Sofocle arriva a dire che l’uomo non è la misura di tutte le cose perché Edipo, per sfuggire al suo destino, lo realizza. La sorte ha una forza maggiore di quella degli dei. L’uomo è misurato da qualcuno che gli è superiore. Proprio per questo, gli eventi non sono nelle sue mani e questo è il pensiero di tutti i conservatori.

Questi temi antichi sono ancora attuali. Da un lato, c’è il transumanesimo si pone l’obiettivo di superare tutti i limiti mentre, dall’altro, c’è chi sostiene ancora l’esistenza di regole e limiti che l’uomo non può trasgredire. Edipo scopre che il sapere di cui era orgoglioso, non gli è servito a nulla perché era generico e non coglieva la verità profonda, il senso ultimo della vita. L’enigma della Sfinge è a doppio fondo: l’uomo scopre che l’enigma è uno specchio in cui avrebbe dovuto identificarsi ma ne è stato incapace.

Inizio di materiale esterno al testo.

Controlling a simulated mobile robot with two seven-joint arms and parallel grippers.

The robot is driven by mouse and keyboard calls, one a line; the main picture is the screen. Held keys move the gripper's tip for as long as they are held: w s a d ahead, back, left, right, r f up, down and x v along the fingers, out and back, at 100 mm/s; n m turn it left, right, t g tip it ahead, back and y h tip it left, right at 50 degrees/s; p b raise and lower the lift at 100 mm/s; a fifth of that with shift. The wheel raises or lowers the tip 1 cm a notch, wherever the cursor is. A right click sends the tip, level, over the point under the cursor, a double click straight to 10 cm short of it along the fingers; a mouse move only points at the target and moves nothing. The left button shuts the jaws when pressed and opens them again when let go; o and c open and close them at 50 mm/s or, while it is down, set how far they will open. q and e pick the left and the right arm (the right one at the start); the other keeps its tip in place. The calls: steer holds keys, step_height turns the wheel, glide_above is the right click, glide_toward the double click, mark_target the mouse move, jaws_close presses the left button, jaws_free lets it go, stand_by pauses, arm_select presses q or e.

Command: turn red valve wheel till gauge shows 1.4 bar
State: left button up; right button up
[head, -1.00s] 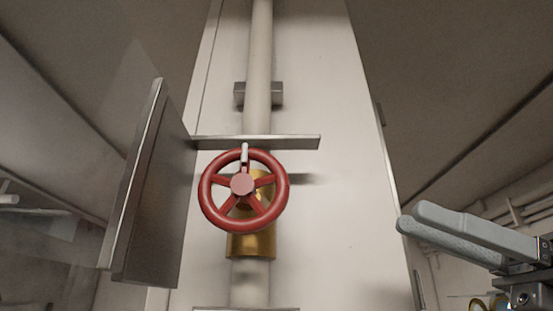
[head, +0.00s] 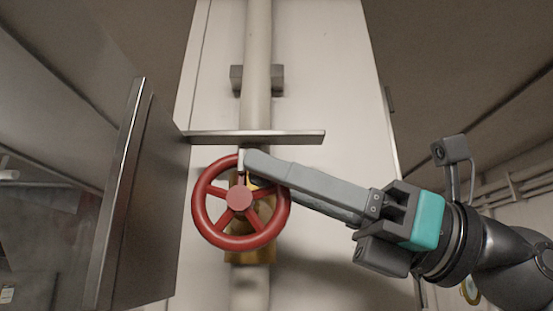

Socrate, l’altro grande innovatore e conservatore, è collegato perché, nell’opera di Platone, si racconta che un suo amico, interrogando l’oracolo di Delfi, aveva scoperto che il filosofo era l’uomo più sapiente del mondo. Allora Socrate, convinto di non sapere, era andato a interrogare quelli che si ritenevano i veri sapienti. In realtà, non riceveva risposte. Questo è il modo paradossale in cui ha creato il suo pensiero di grande conservatore perché, insieme a Platone, rifonda i fondamenti che vanno oltre all’uomo laddove i sofisti ne avevano negato l’esistenza.